**PROBLEM DESCRIPTION:** Copy all lines below exactly as written. Leave pictures out.

**PROVIDED MATERIAL:**
╭──

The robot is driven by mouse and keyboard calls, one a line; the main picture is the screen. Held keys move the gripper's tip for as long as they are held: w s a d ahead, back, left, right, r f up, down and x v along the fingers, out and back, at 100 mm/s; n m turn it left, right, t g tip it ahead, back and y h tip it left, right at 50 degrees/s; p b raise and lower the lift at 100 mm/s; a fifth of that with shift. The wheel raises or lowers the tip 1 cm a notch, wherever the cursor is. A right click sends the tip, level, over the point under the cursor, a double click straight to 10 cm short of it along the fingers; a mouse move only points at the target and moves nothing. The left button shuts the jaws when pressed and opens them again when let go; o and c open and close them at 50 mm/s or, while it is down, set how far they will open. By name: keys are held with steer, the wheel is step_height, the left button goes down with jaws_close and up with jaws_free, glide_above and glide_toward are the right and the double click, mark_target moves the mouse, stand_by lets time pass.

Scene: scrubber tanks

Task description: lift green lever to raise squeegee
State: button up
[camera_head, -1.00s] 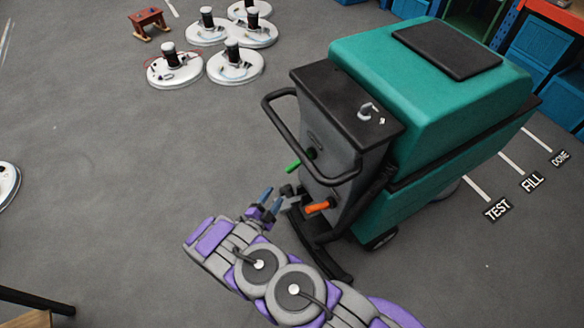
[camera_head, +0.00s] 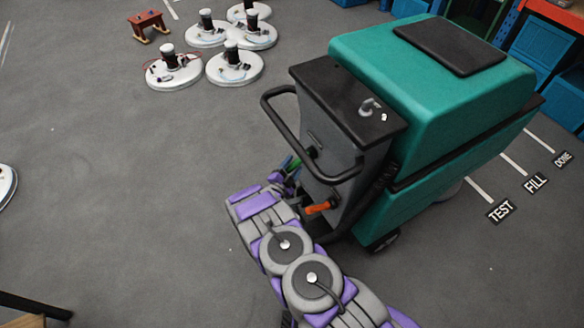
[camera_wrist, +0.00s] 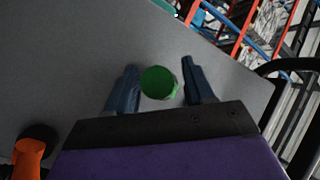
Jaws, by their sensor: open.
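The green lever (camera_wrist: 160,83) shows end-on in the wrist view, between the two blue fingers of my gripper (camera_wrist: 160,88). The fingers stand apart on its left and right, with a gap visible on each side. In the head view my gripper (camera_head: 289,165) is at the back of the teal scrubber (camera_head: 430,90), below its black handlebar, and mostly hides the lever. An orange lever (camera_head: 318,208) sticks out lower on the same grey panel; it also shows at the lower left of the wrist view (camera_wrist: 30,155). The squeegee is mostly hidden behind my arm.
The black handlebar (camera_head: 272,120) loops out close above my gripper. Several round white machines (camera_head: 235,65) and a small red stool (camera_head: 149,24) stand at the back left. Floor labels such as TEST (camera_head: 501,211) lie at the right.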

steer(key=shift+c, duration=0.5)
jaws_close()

╰──

**RESPONSE BELOW:**
The robot is driven by mouse and keyboard calls, one a line; the main picture is the screen. Held keys move the gripper's tip for as long as they are held: w s a d ahead, back, left, right, r f up, down and x v along the fingers, out and back, at 100 mm/s; n m turn it left, right, t g tip it ahead, back and y h tip it left, right at 50 degrees/s; p b raise and lower the lift at 100 mm/s; a fifth of that with shift. The wheel raises or lowers the tip 1 cm a notch, wherever the cursor is. A right click sends the tip, level, over the point under the cursor, a double click straight to 10 cm short of it along the fingers; a mouse move only points at the target and moves nothing. The left button shuts the jaws when pressed and opens them again when let go; o and c open and close them at 50 mm/s or, while it is down, set how far they will open. By name: keys are held with steer, the wheel is step_height, the left button goes down with jaws_close and up with jaws_free, glide_above and glide_toward are the right and the double click, mark_target moves the mouse, stand_by lets time pass.

Scene: scrubber tanks

Task description: lift green lever to raise squeegee
State: button up
[camera_head, -1.00s] 
[camera_head, +0.00s] 
[camera_wrist, +0.00s] 
Jaws, by their sensor: open.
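The green lever (camera_wrist: 160,83) shows end-on in the wrist view, between the two blue fingers of my gripper (camera_wrist: 160,88). The fingers stand apart on its left and right, with a gap visible on each side. In the head view my gripper (camera_head: 289,165) is at the back of the teal scrubber (camera_head: 430,90), below its black handlebar, and mostly hides the lever. An orange lever (camera_head: 318,208) sticks out lower on the same grey panel; it also shows at the lower left of the wrist view (camera_wrist: 30,155). The squeegee is mostly hidden behind my arm.
The black handlebar (camera_head: 272,120) loops out close above my gripper. Several round white machines (camera_head: 235,65) and a small red stool (camera_head: 149,24) stand at the back left. Floor labels such as TEST (camera_head: 501,211) lie at the right.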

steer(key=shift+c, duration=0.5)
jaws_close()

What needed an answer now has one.